- TO BE DONE:
Check each line of the material below for the string "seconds", then report how many lines have it, and nothing else.

** Start DATA **

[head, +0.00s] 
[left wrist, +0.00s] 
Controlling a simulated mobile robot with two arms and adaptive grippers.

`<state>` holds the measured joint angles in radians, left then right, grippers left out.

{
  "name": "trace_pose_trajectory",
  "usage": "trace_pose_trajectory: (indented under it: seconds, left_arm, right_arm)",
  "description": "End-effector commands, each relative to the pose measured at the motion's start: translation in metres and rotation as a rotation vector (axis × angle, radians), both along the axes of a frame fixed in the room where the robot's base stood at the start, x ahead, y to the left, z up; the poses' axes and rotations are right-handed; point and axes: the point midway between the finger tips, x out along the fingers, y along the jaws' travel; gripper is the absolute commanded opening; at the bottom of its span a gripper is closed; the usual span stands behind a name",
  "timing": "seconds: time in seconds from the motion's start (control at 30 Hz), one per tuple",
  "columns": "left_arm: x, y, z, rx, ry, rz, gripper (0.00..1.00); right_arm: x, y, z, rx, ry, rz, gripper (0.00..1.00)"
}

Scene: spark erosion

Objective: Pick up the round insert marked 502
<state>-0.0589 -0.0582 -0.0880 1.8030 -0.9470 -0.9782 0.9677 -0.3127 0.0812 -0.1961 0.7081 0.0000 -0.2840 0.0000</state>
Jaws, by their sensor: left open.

** End DATA **

- RESULT FOR THIS TASK:
2